A more plausible origin was put forward by the famous Australian lexicographer Sidney Baker:
According to Sydney legend, a blind hawker named Freddy operated in the area bordered by Market, King, Castlereagh and George Streets in the 1920s, selling ties, razor blades, hair oil and other items. Although blind, he is reputed to have been able to find his way around with great ease and to have recognised scores of customers by their voices.
Australia Speaks, by Sidney Baker, 1953.
The creation of a huge collection of searchable historic newspapers by the National Library of Australia, appropriately called Trove, has led to my being able to find out much more about this man. He must surely must be the one described in this newspaper article, which contains the first recorded use of the nickname:
One of the best known identities of the Sydney boxing game during the past quarter of a century is ‘Blind Freddie,’ who never misses a fight of even minor importance, and whose ears assist his mind’s eye to such an extent that exciting situations work him up and he can laugh as heartily as anyone else at amusing occurrences. ‘Blind Freddie’ is not an old man; he lost his sight 28 years ago, when 11 years old. The sightless sport enjoys life as much as most men, and feels many a hearty hand grip and hears many a cordial greeting as he roams round the city alone, for ‘Freddie,’ who follows the calling of a general dealer, is popular with everybody.
The Referee (Sydney), 12 Apr. 1911.
Although the evidence is circumstantial, there can be little doubt the idiom originated with this man, partly because early appearances of the term Blind Freddie are in and around Sydney and partly because later reports reinforce that he was a well-known character.
It may seem odd that Australians underlined how obvious something was by invoking a blind man who was renowned for his remarkable powers of perception. But the idiom was surely a development of the much older slur even a blind man could see ... (as in the Newcastle Morning Herald of New South Wales in 1881: "even a blind man could see this is a clear case of suicide"). Speakers used Blind Freddie as a well-known case of a blind man to personify and localise the saying while ignoring his special qualities.
The next reference in print to a person called Blind Freddie came in 1933, when newspapers reported him as being seriously ill and said his real name was Frederick Solomons. The funeral notice posted by Solomons’s family in the Sydney Morning Herald on 4 December that year identified him as Blind Freddie.
An article reporting his illness described him as “one of Sydney’s most remarkable characters”, in part because his acute senses allowed him to undertake seemingly impossible feats:
Mick Dunn, champion fighter of bare fist days, told today how about 35 years ago this blind man drove a hansom cab from Bathurst street along Pitt street to the railway station without mishap. He has been known to tell whose horse was approaching by its trot. His senses of touch and smell are two of his greatest assets. He can identify people by the touch of their hands or their clothing.

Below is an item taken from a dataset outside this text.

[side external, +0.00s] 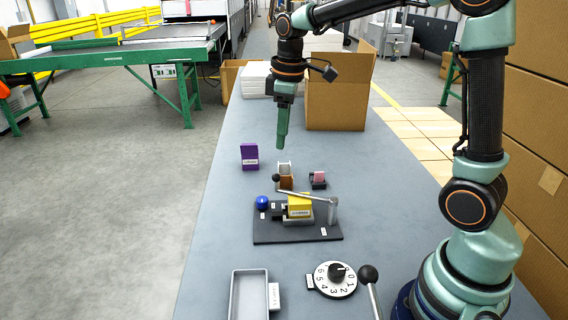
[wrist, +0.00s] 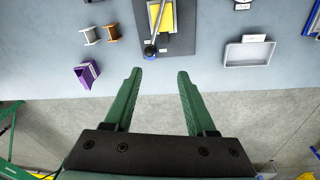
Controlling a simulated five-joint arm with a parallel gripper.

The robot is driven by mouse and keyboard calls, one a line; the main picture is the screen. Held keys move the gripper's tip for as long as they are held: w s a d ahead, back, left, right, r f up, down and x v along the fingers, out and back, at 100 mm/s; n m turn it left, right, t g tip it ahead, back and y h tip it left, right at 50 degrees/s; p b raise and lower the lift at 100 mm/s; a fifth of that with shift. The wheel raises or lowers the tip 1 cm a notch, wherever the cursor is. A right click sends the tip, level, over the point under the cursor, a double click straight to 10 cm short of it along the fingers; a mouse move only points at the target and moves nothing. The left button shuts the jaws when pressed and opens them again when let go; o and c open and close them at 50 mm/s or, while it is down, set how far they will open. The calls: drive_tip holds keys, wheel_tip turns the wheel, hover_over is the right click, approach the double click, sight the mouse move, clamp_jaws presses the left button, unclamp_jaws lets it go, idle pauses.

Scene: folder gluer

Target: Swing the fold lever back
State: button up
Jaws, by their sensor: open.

The News (Adelaide), 21 Aug. 1933.
Another article reported his death with the comment,
He could walk to any business house in the city, unaccompanied and without hesitation, and it is said that one day finding another blind man waiting at a corner he led him across an intersection.
The Cumberland Argus and Fruitgrowers’ Advocate (Parramatta), 14 Dec. 1933.
Though few people remember him as a real person, his nickname lives on. I am delighted to have rediscovered the individual behind it.